# Aim of the task
In the listing below, locate the lines that hold the string "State". Copy those lines.
===== Records supplied =====
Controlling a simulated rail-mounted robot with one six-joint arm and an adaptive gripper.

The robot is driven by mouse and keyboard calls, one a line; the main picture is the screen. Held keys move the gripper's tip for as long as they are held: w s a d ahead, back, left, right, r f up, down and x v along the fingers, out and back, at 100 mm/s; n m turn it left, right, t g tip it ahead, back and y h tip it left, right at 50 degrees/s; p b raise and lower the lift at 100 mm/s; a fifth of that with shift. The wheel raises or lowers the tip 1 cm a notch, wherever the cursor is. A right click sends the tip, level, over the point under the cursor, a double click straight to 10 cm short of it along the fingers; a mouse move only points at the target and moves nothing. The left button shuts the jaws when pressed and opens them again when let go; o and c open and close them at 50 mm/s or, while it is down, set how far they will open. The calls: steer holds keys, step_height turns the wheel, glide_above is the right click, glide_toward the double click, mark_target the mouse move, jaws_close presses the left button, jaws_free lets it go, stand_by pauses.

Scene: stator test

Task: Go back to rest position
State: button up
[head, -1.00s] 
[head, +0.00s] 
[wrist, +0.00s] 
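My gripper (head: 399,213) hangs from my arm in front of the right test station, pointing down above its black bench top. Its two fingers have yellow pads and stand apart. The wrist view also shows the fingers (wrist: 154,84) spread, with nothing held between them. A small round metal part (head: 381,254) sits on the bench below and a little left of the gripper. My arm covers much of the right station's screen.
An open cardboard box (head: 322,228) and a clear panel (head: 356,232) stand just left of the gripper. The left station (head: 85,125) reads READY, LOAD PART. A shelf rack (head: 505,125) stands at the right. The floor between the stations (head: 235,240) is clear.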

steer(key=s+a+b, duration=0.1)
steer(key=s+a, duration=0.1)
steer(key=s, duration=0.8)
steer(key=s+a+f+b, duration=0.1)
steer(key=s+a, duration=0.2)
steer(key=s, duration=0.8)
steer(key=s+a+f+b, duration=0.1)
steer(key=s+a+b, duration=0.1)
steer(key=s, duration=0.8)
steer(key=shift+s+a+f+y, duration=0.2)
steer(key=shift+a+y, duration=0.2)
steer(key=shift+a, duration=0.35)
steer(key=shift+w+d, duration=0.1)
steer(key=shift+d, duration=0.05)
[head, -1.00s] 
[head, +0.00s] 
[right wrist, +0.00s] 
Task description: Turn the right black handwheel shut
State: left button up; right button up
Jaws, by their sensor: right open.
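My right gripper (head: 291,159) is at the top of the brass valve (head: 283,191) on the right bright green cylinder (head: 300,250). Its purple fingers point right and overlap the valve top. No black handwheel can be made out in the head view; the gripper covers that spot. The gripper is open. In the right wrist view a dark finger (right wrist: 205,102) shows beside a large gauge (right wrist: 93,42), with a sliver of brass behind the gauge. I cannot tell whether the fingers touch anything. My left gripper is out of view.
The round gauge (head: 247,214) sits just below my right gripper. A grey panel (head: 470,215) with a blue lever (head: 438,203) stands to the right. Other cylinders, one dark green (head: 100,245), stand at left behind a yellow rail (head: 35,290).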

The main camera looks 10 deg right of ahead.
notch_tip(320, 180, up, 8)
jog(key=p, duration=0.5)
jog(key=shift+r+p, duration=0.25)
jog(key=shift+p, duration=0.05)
=====
# Worked solution
State: button up
State: left button up; right button up

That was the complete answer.